**Robot state and action records**.

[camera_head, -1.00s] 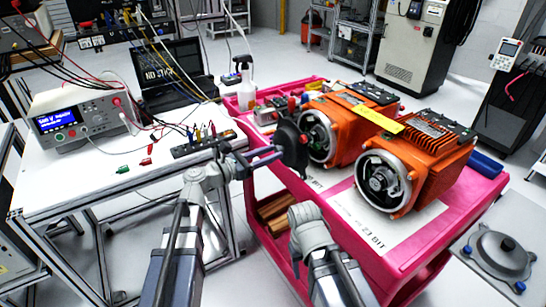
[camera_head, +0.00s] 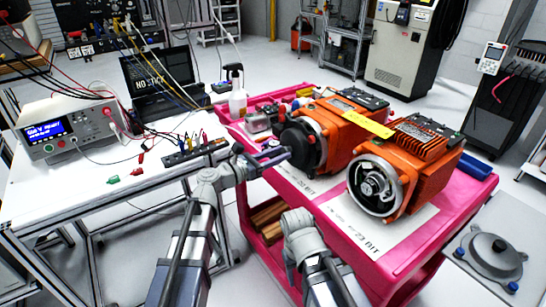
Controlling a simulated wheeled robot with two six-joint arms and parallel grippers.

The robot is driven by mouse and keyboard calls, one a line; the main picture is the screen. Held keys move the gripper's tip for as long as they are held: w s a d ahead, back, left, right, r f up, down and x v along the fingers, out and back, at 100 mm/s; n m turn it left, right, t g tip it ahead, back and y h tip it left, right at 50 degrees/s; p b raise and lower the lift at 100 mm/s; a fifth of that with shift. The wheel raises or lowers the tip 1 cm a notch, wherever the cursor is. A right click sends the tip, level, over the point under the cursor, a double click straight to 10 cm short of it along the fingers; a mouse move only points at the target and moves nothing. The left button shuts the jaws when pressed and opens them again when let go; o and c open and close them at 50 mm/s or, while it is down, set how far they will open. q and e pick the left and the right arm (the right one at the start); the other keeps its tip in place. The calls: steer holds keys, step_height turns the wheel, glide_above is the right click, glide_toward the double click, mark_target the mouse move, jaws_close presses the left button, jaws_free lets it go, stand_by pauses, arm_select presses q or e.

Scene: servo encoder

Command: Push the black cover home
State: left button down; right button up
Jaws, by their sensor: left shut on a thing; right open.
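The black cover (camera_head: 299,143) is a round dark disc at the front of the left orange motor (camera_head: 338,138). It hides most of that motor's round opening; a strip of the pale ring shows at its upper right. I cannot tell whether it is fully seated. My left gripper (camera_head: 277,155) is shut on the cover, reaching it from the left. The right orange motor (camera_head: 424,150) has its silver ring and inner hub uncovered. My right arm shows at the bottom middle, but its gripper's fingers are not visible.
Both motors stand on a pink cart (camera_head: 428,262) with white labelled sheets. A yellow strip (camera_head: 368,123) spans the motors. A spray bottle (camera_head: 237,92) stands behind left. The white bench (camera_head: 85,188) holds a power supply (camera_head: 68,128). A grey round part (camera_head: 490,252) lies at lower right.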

* * *

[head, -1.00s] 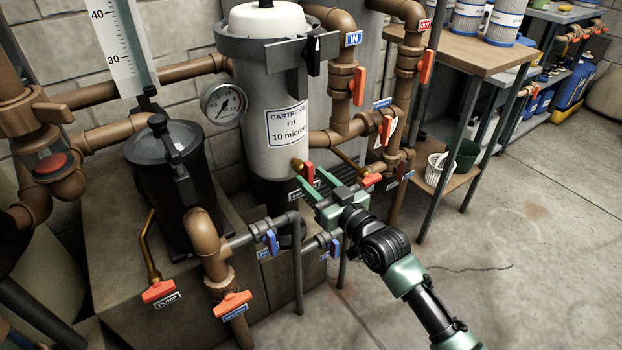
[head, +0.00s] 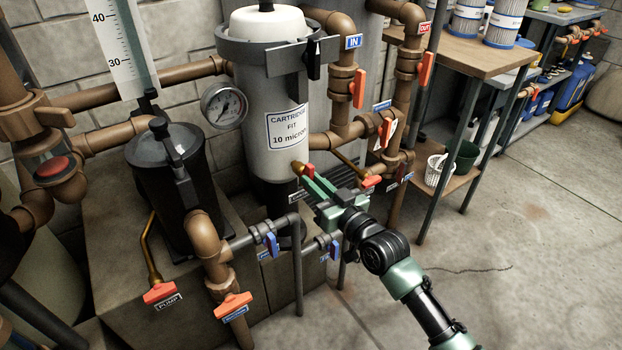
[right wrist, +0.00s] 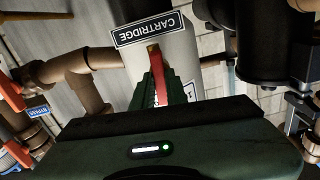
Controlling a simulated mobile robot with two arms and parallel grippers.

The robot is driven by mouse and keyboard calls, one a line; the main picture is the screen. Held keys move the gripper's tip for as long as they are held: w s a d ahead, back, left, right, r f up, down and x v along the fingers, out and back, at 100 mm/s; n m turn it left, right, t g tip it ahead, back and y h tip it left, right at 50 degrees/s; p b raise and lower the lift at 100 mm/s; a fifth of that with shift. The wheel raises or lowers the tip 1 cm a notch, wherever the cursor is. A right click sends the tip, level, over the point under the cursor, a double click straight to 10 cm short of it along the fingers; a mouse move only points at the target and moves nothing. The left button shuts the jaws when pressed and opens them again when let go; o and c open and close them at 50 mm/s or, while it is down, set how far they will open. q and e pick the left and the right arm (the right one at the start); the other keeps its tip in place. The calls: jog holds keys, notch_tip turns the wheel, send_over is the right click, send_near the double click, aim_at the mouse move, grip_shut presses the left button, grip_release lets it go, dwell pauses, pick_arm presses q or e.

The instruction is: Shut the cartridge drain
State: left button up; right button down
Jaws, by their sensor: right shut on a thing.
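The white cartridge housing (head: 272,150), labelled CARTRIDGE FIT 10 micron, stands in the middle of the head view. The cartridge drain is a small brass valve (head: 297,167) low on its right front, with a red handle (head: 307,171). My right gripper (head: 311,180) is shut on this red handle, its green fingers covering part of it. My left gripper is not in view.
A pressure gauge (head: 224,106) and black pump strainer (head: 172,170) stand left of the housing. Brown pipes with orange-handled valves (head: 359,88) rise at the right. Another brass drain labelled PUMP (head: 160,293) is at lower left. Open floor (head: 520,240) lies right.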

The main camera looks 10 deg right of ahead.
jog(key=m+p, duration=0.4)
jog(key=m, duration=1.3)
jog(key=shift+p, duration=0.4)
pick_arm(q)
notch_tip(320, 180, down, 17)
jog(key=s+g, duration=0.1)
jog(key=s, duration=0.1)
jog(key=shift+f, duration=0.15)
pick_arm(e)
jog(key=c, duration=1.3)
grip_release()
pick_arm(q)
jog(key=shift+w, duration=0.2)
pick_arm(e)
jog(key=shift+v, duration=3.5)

**Exercise task**.
List the lines that contain the word "arms".

**Answer for this exercise**.
Controlling a simulated wheeled robot with two six-joint arms and parallel grippers.
Controlling a simulated mobile robot with two arms and parallel grippers.

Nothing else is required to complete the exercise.